# [EXERCISE]
Provide an exact reproduction of every entry.

Robot control records:
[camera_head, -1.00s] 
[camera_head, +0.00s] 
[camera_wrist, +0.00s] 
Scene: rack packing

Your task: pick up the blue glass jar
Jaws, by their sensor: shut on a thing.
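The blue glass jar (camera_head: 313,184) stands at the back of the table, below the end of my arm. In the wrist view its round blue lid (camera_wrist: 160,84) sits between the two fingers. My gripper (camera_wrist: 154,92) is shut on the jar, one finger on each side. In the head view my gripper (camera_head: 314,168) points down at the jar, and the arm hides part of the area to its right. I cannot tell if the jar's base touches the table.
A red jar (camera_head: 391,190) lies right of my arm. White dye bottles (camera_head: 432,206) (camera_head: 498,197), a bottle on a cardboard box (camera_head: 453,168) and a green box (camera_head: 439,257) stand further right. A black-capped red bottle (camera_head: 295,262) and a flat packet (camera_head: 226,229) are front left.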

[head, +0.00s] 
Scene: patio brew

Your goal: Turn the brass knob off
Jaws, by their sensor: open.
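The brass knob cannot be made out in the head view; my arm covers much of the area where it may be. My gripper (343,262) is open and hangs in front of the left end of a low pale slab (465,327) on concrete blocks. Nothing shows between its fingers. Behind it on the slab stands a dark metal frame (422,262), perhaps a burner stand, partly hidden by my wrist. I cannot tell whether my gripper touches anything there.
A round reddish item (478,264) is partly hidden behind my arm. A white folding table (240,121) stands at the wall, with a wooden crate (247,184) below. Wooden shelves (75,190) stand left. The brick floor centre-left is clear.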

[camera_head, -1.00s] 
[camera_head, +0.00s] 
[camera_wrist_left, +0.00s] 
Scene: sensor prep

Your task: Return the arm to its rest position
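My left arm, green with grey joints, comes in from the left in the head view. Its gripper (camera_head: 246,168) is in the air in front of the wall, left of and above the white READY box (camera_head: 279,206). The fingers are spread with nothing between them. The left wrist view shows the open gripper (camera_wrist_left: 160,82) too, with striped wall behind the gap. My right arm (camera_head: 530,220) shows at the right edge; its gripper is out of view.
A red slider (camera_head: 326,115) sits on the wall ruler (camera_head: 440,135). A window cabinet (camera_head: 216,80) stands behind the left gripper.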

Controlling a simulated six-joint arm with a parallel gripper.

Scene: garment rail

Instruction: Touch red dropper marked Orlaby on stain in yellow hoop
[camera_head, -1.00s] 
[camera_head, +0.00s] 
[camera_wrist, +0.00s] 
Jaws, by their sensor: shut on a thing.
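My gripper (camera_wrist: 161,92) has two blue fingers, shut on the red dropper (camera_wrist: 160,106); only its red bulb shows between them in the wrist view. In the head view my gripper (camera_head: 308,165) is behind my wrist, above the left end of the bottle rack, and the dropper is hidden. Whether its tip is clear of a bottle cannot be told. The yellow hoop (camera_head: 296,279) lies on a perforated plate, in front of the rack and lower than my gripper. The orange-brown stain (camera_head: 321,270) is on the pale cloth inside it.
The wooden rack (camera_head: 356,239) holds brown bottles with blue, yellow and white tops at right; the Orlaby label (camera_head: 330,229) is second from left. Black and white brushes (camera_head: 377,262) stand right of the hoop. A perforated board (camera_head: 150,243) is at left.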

# [ANSWER BELOW]
[camera_head, -1.00s] 
[camera_head, +0.00s] 
[camera_wrist, +0.00s] 
Scene: rack packing

Your task: pick up the blue glass jar
Jaws, by their sensor: shut on a thing.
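The blue glass jar (camera_head: 313,184) stands at the back of the table, below the end of my arm. In the wrist view its round blue lid (camera_wrist: 160,84) sits between the two fingers. My gripper (camera_wrist: 154,92) is shut on the jar, one finger on each side. In the head view my gripper (camera_head: 314,168) points down at the jar, and the arm hides part of the area to its right. I cannot tell if the jar's base touches the table.
A red jar (camera_head: 391,190) lies right of my arm. White dye bottles (camera_head: 432,206) (camera_head: 498,197), a bottle on a cardboard box (camera_head: 453,168) and a green box (camera_head: 439,257) stand further right. A black-capped red bottle (camera_head: 295,262) and a flat packet (camera_head: 226,229) are front left.

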[head, +0.00s] 
Scene: patio brew

Your goal: Turn the brass knob off
Jaws, by their sensor: open.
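The brass knob cannot be made out in the head view; my arm covers much of the area where it may be. My gripper (343,262) is open and hangs in front of the left end of a low pale slab (465,327) on concrete blocks. Nothing shows between its fingers. Behind it on the slab stands a dark metal frame (422,262), perhaps a burner stand, partly hidden by my wrist. I cannot tell whether my gripper touches anything there.
A round reddish item (478,264) is partly hidden behind my arm. A white folding table (240,121) stands at the wall, with a wooden crate (247,184) below. Wooden shelves (75,190) stand left. The brick floor centre-left is clear.

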[camera_head, -1.00s] 
[camera_head, +0.00s] 
[camera_wrist_left, +0.00s] 
Scene: sensor prep

Your task: Return the arm to its rest position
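My left arm, green with grey joints, comes in from the left in the head view. Its gripper (camera_head: 246,168) is in the air in front of the wall, left of and above the white READY box (camera_head: 279,206). The fingers are spread with nothing between them. The left wrist view shows the open gripper (camera_wrist_left: 160,82) too, with striped wall behind the gap. My right arm (camera_head: 530,220) shows at the right edge; its gripper is out of view.
A red slider (camera_head: 326,115) sits on the wall ruler (camera_head: 440,135). A window cabinet (camera_head: 216,80) stands behind the left gripper.

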Controlling a simulated six-joint arm with a parallel gripper.

Scene: garment rail

Instruction: Touch red dropper marked Orlaby on stain in yellow hoop
[camera_head, -1.00s] 
[camera_head, +0.00s] 
[camera_wrist, +0.00s] 
Jaws, by their sensor: shut on a thing.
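My gripper (camera_wrist: 161,92) has two blue fingers, shut on the red dropper (camera_wrist: 160,106); only its red bulb shows between them in the wrist view. In the head view my gripper (camera_head: 308,165) is behind my wrist, above the left end of the bottle rack, and the dropper is hidden. Whether its tip is clear of a bottle cannot be told. The yellow hoop (camera_head: 296,279) lies on a perforated plate, in front of the rack and lower than my gripper. The orange-brown stain (camera_head: 321,270) is on the pale cloth inside it.
The wooden rack (camera_head: 356,239) holds brown bottles with blue, yellow and white tops at right; the Orlaby label (camera_head: 330,229) is second from left. Black and white brushes (camera_head: 377,262) stand right of the hoop. A perforated board (camera_head: 150,243) is at left.

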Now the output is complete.